Directions for this task
Scan the lines below for the string "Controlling" and report how many lines contain it, giving only the number.

-*-

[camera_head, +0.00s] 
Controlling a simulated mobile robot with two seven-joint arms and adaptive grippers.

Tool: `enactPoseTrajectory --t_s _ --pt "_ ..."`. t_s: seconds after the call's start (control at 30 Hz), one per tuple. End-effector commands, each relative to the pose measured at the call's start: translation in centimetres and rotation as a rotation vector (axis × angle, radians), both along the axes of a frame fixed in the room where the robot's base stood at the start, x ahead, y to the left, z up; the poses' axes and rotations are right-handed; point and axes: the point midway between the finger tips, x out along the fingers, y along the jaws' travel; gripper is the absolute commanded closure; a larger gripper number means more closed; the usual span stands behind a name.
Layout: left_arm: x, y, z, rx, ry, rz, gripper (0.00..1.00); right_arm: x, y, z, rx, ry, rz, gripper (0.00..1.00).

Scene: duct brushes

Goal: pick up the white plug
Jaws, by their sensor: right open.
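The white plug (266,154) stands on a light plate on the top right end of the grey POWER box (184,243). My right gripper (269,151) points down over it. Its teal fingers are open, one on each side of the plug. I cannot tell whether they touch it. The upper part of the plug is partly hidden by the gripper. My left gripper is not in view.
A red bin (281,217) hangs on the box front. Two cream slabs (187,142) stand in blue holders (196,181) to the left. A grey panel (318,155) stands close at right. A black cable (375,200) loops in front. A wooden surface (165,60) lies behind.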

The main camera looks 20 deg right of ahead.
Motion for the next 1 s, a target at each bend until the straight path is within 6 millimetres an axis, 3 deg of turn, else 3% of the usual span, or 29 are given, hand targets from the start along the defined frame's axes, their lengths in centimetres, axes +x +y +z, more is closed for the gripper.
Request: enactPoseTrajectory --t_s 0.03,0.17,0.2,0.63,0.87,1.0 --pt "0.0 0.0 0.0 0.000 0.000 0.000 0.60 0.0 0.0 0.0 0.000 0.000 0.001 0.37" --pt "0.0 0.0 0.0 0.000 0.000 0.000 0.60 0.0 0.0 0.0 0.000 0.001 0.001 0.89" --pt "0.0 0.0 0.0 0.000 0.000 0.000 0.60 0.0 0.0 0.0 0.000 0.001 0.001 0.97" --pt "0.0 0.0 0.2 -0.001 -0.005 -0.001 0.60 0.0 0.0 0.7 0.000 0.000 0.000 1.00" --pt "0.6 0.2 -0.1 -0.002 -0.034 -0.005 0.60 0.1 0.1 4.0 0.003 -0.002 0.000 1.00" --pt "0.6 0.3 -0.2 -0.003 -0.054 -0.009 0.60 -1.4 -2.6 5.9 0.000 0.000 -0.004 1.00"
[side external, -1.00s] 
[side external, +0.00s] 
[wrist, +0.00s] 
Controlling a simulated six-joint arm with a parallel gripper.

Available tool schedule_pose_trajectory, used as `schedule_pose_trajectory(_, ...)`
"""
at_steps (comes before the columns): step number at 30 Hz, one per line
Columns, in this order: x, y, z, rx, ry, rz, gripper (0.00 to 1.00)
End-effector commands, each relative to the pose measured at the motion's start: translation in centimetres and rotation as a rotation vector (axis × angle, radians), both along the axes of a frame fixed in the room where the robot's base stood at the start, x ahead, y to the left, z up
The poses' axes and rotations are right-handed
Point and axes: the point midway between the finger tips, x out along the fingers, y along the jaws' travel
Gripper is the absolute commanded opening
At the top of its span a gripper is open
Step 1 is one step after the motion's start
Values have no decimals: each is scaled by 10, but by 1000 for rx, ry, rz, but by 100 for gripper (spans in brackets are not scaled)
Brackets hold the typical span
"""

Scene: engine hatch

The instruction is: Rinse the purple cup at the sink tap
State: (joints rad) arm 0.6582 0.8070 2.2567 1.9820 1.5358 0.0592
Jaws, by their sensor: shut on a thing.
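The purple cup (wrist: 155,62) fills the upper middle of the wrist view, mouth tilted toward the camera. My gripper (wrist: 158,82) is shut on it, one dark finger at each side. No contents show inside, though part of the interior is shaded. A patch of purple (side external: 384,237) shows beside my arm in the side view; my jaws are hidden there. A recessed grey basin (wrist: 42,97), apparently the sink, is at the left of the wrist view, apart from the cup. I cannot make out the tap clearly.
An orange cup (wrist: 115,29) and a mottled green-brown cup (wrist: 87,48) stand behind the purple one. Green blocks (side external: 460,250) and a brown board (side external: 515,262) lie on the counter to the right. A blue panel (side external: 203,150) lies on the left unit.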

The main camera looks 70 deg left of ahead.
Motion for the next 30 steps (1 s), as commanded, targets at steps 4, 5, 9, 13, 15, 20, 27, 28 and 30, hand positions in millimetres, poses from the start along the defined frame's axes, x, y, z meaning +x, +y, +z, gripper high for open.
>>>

-*-

Response to the exercise
2